Goal –
Locate and copy all lines bearing the word "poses".
/---
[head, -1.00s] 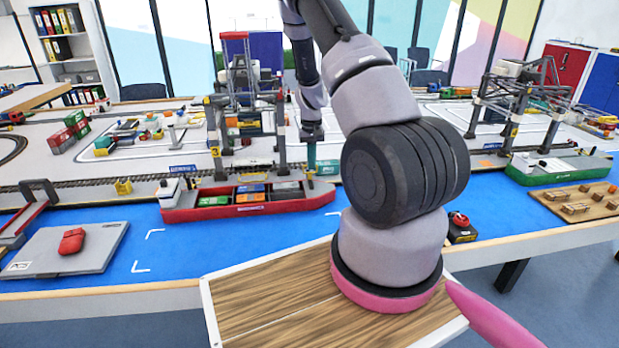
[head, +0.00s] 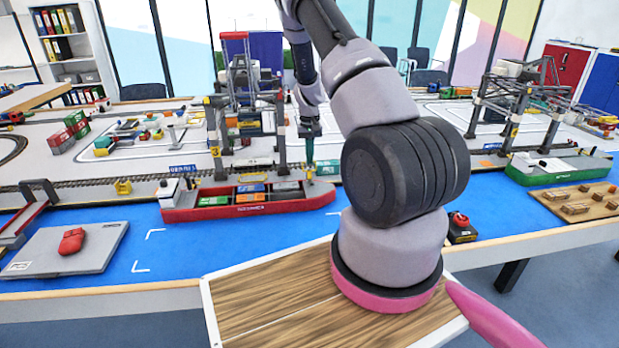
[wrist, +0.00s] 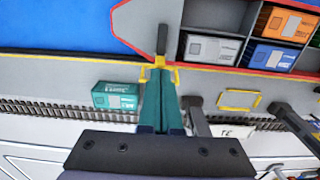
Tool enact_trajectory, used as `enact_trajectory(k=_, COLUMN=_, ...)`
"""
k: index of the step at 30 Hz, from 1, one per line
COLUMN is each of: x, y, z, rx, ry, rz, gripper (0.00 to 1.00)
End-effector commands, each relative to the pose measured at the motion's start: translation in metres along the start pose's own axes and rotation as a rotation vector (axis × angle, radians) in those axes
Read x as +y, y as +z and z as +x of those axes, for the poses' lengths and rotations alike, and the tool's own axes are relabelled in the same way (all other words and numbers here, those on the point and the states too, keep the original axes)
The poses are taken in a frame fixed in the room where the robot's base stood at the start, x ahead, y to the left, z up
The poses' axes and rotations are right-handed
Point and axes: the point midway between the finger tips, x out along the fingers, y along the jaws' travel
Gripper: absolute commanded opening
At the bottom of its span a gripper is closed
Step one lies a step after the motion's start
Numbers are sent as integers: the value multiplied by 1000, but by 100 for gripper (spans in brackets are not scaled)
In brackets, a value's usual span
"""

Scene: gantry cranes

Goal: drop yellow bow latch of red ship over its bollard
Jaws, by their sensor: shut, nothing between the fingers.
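The red ship (head: 250,211) lies along the quay in the head view; its grey bow deck with red rim is at the top of the wrist view (wrist: 140,22). A dark upright-looking bar (wrist: 162,38) shows over the bow deck. A yellow fitting (wrist: 159,62), seemingly the latch or bollard, shows at the quay edge just beyond my fingertips; I cannot tell which part is which. My gripper (wrist: 160,76) is shut and empty, its teal fingers partly covering the fitting. In the head view my gripper (head: 310,158) is above the bow end; contact is unclear.
A teal container (wrist: 116,96) stands left of my fingers by the rail track. Orange, blue and grey containers sit in the ship's hold. A gantry crane (head: 280,120) straddles the quay close to my arm. A green ship (head: 560,169) lies farther right.

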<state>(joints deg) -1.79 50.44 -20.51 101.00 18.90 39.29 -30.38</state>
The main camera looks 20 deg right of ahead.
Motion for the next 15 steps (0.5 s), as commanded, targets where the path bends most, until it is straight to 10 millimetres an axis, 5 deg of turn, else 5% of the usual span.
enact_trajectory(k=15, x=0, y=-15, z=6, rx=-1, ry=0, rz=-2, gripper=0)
\---
Response for this exercise –
Read x as +y, y as +z and z as +x of those axes, for the poses' lengths and rotations alike, and the tool's own axes are relabelled in the same way (all other words and numbers here, those on the point and the states too, keep the original axes)
The poses are taken in a frame fixed in the room where the robot's base stood at the start, x ahead, y to the left, z up
The poses' axes and rotations are right-handed

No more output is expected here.